Problem statement
The required output is the exact sequence of lines from the line holding "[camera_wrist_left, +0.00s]" to the end of the records, inclusive.

=-=-=-=-=

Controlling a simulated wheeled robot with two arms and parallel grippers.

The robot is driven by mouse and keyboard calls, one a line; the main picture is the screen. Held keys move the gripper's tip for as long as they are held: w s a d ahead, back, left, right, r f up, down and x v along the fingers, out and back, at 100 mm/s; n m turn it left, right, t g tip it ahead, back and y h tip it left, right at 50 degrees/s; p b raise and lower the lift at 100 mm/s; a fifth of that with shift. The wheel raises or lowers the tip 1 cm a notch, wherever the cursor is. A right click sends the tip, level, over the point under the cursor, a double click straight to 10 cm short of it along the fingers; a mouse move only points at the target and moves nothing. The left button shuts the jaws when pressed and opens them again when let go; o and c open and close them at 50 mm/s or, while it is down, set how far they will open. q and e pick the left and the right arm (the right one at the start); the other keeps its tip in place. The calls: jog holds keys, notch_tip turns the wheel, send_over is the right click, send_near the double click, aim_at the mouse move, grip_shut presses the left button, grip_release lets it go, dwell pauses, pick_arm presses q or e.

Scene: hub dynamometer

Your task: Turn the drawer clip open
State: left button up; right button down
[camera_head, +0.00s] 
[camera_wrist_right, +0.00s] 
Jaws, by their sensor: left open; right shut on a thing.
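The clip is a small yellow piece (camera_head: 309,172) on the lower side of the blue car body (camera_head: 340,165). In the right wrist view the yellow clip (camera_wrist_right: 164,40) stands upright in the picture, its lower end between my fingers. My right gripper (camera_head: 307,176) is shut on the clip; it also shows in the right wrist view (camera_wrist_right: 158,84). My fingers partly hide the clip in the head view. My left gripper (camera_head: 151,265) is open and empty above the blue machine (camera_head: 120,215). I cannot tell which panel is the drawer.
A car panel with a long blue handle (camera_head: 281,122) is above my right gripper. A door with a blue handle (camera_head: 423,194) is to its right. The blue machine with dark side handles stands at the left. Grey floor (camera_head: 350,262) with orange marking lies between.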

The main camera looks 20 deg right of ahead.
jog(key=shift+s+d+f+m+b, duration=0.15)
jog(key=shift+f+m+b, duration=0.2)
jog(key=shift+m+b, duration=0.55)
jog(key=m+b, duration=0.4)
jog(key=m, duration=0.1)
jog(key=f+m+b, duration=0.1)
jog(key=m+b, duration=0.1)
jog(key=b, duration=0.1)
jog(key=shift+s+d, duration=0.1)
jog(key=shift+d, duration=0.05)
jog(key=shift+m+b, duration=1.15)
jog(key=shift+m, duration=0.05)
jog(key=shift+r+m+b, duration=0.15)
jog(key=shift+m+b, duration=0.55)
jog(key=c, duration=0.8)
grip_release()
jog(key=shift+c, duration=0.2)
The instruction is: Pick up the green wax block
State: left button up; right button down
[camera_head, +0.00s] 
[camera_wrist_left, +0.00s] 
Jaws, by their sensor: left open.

=-=-=-=-=

Worked solution
[camera_wrist_left, +0.00s] 
Jaws, by their sensor: left open.

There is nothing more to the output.